Se qualcuno mi chiedesse di descrivere, in poche righe, il dolore?
Il dolore saliva, invadendola da capo a piedi, lacrime, trattenute a stento, le buciavano gli occhi. Era sul punto di scoppiare...
E'questa la descrizione che traduce ciò che a volte ho provato?
Proviamo ad essere più sinceri.
Il dolore arrivava a ondate, ondate che si susseguivano incalzandola, senza lasciarle spazio, sommergendola, togliendole il respiro. La testa le girava intorno a poche parole, ossessive, che non riusciva a pronunciare. Per pochi secondi s'illuse di non aver capito, ma fu un sollievo momentaneo..
Tentiamo ancora.
Aprì la bocca per respirare e boccheggiò cercando invano un po' d'aria, una via di fuga.
Capì di essere accerchiata, imprigionata, braccata, in balia di un dolore dilagante, nero come una notte abbandonata dalla luna, aspro come un terrore infantile, bruciante come una ferita inferta all'orgoglio.
Oppure:
Il dolore provato avrebbe sfigurato per sempre la sua anima, rendendo il suo sguardo
azzurro freddo come un lago d'inverno, oscurato da brume e spazzato da un vento di tramontana.
E se:
Il dolore la ingoiò, svuotandola di tutto ciò che era stata.

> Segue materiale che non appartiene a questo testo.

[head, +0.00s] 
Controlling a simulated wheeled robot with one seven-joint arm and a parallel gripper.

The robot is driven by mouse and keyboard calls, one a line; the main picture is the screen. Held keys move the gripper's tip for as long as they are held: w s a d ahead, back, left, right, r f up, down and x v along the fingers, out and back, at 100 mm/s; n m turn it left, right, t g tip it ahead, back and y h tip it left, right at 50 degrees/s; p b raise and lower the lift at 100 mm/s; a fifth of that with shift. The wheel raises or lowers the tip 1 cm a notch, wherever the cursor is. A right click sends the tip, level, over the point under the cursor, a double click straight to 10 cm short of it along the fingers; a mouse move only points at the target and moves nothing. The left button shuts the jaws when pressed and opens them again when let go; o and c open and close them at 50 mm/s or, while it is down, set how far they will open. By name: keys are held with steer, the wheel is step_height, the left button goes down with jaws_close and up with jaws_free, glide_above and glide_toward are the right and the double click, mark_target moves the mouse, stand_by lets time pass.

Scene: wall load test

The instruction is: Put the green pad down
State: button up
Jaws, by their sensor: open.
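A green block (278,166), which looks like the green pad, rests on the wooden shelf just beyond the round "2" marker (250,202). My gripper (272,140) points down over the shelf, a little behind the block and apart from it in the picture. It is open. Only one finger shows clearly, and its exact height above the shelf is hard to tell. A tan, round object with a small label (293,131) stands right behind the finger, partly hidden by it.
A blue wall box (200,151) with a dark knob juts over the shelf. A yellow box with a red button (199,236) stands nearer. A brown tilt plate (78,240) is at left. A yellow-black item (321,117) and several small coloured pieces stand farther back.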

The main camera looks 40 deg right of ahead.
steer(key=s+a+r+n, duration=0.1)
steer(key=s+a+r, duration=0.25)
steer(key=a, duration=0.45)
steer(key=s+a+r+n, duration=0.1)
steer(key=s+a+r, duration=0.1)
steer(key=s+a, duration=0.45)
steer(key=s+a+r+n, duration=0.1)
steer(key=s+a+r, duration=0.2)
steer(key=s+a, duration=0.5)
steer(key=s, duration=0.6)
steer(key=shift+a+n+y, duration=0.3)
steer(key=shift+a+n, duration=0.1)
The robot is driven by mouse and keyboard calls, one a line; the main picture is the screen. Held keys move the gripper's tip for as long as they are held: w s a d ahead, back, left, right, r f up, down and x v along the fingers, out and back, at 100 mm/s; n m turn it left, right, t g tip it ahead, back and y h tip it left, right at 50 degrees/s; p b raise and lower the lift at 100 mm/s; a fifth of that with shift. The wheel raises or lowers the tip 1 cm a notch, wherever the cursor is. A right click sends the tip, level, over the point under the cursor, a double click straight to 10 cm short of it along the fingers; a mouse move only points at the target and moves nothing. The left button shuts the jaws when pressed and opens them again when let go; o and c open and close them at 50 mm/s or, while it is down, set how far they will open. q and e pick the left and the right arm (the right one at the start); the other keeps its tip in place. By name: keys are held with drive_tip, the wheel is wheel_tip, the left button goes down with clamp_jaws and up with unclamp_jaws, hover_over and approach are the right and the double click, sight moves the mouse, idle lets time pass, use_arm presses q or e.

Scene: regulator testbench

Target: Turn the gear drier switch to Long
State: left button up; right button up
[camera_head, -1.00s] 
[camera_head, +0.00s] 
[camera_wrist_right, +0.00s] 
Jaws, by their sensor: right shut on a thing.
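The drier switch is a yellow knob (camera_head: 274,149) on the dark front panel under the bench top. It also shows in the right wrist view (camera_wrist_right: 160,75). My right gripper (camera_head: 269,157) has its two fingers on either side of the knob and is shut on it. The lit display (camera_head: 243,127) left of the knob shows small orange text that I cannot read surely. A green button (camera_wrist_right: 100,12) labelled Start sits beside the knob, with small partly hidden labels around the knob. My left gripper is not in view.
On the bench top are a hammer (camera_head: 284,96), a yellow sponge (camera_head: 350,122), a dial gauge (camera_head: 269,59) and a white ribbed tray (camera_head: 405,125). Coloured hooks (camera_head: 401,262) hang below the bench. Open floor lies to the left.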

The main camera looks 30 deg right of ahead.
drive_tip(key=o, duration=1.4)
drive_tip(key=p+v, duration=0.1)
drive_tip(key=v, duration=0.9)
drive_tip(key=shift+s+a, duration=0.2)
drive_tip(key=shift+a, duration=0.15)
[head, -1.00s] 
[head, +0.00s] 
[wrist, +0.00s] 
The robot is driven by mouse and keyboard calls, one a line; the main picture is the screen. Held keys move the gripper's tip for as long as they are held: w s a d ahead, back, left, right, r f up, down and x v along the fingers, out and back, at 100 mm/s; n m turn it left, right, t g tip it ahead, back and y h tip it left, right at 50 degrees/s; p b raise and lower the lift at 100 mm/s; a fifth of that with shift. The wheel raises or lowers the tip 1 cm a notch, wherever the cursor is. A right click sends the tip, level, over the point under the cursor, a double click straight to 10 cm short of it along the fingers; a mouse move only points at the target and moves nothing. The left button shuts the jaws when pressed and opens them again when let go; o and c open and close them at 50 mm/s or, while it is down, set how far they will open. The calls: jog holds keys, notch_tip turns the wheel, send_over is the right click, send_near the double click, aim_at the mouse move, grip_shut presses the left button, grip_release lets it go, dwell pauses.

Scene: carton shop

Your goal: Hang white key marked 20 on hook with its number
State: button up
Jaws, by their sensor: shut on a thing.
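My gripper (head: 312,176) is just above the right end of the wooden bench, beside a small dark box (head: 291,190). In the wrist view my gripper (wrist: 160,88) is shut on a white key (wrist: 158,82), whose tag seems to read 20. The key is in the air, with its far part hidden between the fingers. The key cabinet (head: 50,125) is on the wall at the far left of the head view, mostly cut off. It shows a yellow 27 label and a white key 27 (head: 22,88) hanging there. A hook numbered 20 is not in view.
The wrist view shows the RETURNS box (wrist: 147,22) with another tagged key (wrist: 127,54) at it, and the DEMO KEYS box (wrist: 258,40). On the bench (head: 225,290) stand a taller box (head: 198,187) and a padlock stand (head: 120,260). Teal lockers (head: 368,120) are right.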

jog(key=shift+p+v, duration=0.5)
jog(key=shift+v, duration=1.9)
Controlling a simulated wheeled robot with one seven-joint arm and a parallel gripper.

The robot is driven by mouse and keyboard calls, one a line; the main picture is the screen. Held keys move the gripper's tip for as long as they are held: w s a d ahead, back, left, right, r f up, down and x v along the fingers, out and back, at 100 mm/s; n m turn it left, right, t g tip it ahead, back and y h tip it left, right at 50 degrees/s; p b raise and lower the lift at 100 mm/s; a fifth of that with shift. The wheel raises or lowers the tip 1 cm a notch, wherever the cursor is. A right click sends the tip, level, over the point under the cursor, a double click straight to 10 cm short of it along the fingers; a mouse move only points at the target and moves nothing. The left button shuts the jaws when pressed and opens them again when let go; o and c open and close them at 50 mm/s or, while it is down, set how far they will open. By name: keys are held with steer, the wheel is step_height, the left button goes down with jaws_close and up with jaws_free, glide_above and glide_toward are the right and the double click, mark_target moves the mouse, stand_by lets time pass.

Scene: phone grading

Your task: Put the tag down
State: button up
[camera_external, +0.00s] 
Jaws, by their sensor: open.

Scrivere è aprire, o meglio spalancare, la porta dietro la quale ci nascondiamo per mostrare ciò che pensiamo di dover essere.
Scrivere è diventare maleducati, arroganti e presuntuosi, perchè l'educazione è limite, contenimento, regola imposta da altri, e la scrittura è un fiume in piena che scavalca gli argini, che dilaga ovunque, che si appropria dell'attenzione altrui, segregandola.
O, perlomeno, tenta di farlo... Penso.